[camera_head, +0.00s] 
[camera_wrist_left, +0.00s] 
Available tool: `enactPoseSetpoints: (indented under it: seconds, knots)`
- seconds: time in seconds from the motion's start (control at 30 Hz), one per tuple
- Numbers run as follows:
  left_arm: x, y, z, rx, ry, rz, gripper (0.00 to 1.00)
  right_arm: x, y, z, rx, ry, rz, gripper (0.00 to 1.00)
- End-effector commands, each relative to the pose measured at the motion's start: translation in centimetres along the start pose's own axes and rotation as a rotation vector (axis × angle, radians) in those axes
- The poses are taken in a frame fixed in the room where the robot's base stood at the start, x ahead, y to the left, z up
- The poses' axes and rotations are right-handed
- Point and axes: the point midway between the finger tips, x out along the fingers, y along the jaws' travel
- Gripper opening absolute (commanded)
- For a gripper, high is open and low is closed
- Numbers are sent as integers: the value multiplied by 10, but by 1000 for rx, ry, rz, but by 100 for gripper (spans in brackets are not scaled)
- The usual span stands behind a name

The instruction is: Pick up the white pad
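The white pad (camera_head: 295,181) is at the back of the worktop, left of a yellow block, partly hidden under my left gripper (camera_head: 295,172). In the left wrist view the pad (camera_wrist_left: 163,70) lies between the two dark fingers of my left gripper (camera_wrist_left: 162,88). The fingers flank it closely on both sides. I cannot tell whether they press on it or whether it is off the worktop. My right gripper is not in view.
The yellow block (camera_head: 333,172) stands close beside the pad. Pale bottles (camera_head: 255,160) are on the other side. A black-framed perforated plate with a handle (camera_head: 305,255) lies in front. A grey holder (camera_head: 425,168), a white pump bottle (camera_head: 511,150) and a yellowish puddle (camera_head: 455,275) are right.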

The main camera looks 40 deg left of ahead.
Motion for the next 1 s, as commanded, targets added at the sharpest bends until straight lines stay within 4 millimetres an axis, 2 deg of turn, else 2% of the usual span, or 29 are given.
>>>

+-------+

* [TASK PROMPT]: Retype, exactly and in full, the lines above from the one containing "- seconds: time" through the one containing "- The usual span stands behind a name".

* [FULL RESPONSE]:
- seconds: time in seconds from the motion's start (control at 30 Hz), one per tuple
- Numbers run as follows:
  left_arm: x, y, z, rx, ry, rz, gripper (0.00 to 1.00)
  right_arm: x, y, z, rx, ry, rz, gripper (0.00 to 1.00)
- End-effector commands, each relative to the pose measured at the motion's start: translation in centimetres along the start pose's own axes and rotation as a rotation vector (axis × angle, radians) in those axes
- The poses are taken in a frame fixed in the room where the robot's base stood at the start, x ahead, y to the left, z up
- The poses' axes and rotations are right-handed
- Point and axes: the point midway between the finger tips, x out along the fingers, y along the jaws' travel
- Gripper opening absolute (commanded)
- For a gripper, high is open and low is closed
- Numbers are sent as integers: the value multiplied by 10, but by 1000 for rx, ry, rz, but by 100 for gripper (spans in brackets are not scaled)
- The usual span stands behind a name

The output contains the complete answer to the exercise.